■ **Exercise brief**
Go through the listing and write out all of it exactly.

■ **Information supplied**

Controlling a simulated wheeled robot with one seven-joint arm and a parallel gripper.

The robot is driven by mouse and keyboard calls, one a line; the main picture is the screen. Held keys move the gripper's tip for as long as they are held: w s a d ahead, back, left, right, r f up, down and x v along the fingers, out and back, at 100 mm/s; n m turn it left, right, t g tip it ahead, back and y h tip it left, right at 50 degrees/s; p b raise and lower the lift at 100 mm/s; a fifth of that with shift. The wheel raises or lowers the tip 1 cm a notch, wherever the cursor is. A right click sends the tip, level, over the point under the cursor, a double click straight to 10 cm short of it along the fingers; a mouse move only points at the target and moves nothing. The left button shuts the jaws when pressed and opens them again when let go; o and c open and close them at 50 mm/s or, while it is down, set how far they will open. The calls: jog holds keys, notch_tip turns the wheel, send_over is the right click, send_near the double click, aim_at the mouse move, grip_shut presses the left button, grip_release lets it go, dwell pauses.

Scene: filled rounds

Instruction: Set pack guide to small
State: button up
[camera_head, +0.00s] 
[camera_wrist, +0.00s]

■ **Answer to this problem**
Controlling a simulated wheeled robot with one seven-joint arm and a parallel gripper.

The robot is driven by mouse and keyboard calls, one a line; the main picture is the screen. Held keys move the gripper's tip for as long as they are held: w s a d ahead, back, left, right, r f up, down and x v along the fingers, out and back, at 100 mm/s; n m turn it left, right, t g tip it ahead, back and y h tip it left, right at 50 degrees/s; p b raise and lower the lift at 100 mm/s; a fifth of that with shift. The wheel raises or lowers the tip 1 cm a notch, wherever the cursor is. A right click sends the tip, level, over the point under the cursor, a double click straight to 10 cm short of it along the fingers; a mouse move only points at the target and moves nothing. The left button shuts the jaws when pressed and opens them again when let go; o and c open and close them at 50 mm/s or, while it is down, set how far they will open. The calls: jog holds keys, notch_tip turns the wheel, send_over is the right click, send_near the double click, aim_at the mouse move, grip_shut presses the left button, grip_release lets it go, dwell pauses.

Scene: filled rounds

Instruction: Set pack guide to small
State: button up
[camera_head, +0.00s] 
[camera_wrist, +0.00s]

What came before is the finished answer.